I cinguettii elettronici proseguono e dall’oscurità emerge la voce di Yorke che ripete come un mantra: « You don't mean a thing but it won't bother me ». Mentre un basso alla Flea-versione-Atoms For a Peace traccia il groove di I Am a Very Rude Person. Sopra questo mantra che si ripete, Yorke inizia a cantare usando versi d’impatto come « I have to destroy to create » (probabilmente il verso-manifesto dell’opera) e « Now I’m gonna watch your party die » che riporta alla memoria la frase di Jep Gambardella ne La Grande Bellezza riguardo alla propria ambizione di poter far fallire le feste. Arriva così il momento di Not the News, brano usato anche in apertura del corto. Un metronomo elettronico scandisce il ritmo mentre il suono complessivo viene gradualmente stratificato da nuovi elementi e dalla voce di Yorke. Il ritmo, i suoni, il testo ci riportano a una sensazione di caos, rumore e frustrazione di un mondo confuso dell’era Brexit. Nel settimo brano The Axe la riflessione jungiana sull’Anima viene trasferita sulla relazione fra uomo e tecnologia. « Goddamned machinery / Why don't you speak to me? » esordisce Yorke. « I thought we had a deal » inizia a ripetere disilusso da un patto infranto. Il riferimento molto probabilmente è legato alla promessa iniziale che la tecnologia avrebbe reso le persone più connesse e di conseguenza più felici, quando in realtà è successo l’opposto, con persone sempre più intente a ignorarsi per fissare uno schermo. Il brano cresce di minuto in minuto in un climax accompagnato ritmicamente dal sodale Phil Selway. Si arriva così alla conclusione dell’album, con le due ultime tracce Impossible Knots e Runwayaway. La prima è caratterizzata da un bel groove che ti fa venire voglia di metterti a ballare come Yorke nel video di Lotus Flower, mentre la seconda è decisamente più sperimentale. L'intro presenta l'unica chitarra dell'album, spigolosa e caricata di una buona dose di delay. In sottofondo parte un arpeggiatore automatico, mentre una voce femminile automatizzata sentenzia « We are forever ». Intanto le note suonate dalla chitarra sfumano, per dare spazio alla drum machine ed ai sintetizzatori mentre la voce di Yorke convive con quella automatizzata. Il brano sfuma lentamente finchè non rimane che il silenzio.
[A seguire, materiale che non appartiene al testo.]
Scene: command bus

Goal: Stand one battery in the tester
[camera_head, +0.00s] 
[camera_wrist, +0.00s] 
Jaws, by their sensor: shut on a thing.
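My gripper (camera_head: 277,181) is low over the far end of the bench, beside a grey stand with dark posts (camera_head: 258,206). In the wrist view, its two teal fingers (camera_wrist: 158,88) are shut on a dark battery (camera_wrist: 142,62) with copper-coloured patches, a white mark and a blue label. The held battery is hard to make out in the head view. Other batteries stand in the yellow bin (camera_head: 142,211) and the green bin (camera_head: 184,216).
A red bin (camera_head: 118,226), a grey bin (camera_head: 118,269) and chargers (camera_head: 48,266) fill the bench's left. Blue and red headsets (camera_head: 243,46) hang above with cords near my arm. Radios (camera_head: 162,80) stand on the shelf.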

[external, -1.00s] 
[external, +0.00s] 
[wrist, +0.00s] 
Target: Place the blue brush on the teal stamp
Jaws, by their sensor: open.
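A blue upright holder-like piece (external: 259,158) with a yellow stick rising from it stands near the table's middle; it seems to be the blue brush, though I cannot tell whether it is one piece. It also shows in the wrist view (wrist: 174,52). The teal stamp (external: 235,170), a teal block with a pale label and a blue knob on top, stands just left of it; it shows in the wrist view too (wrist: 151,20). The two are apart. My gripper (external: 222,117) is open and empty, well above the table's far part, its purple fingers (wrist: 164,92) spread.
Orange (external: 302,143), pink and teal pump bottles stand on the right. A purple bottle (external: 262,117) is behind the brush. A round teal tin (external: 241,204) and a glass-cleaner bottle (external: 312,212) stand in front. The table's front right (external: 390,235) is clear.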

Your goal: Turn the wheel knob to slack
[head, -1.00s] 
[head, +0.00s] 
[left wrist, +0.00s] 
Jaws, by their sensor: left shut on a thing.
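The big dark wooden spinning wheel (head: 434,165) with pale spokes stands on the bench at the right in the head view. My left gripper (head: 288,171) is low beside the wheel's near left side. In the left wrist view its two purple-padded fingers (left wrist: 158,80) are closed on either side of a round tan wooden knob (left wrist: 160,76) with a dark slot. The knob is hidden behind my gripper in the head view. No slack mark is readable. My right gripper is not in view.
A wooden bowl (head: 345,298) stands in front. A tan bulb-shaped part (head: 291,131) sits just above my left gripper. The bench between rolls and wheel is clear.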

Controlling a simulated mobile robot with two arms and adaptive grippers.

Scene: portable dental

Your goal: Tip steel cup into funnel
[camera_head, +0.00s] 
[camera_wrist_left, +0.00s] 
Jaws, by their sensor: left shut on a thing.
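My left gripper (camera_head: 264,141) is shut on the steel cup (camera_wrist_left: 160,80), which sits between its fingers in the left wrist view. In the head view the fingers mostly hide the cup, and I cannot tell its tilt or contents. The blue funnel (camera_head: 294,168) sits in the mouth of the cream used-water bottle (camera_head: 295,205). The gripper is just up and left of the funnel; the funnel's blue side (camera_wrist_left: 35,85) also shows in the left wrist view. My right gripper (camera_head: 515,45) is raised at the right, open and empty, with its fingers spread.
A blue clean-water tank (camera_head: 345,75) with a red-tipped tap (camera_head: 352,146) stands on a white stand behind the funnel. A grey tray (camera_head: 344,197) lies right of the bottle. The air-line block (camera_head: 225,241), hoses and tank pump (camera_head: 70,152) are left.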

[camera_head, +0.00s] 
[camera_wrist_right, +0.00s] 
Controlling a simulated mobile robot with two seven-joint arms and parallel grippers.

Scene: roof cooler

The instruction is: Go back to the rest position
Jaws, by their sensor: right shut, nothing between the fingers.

 Un viaggio che lascia frastornati: questo è l'ascolto di questo disco. Tanto complesso quanto enigmatico, ANIMA è la rappresentazione delle paure, speranze e paranoie razionali e inconsce che abitano all'interno di ognuno di noi. Un disco complesso, che va riascoltato molte volte prima che possa fare breccia attraverso le nostre barriere. Una riflessione sulla deriva del mondo contemporaneo e sulle relazioni umane, dove gli smartphone altro non sono che avatar di noi stessi mentre sognamo. Siamo sempre connessi, eppure non siamo mai stati così soli. E possiamo fare finta che tutto questo vada bene, oppure decidere di abbracciare l'oscurità e andare a scoprire un lato di noi che è stato ingabbiato per troppo a lungo. ANIMA dopotutto è una chiave nascosta fra le mura di un labirinto: se trovata potrebbe aprire una porta che potrebbe renderci infelici, ma liberi.

THOM YORKE by ALEX LAKE WWW.TWOSHORTDAYS.COM

Thom Yorke farà ritorno in Italia questo mese per cinque esclusive date (fra cui una in occasione del Ferrara Sotto le Stelle 2019, di cui siamo media partner):

16 luglio – Collisioni Festival, Barolo (CN)

17 luglio –  Villa Manin Estate, Codroipo (UD)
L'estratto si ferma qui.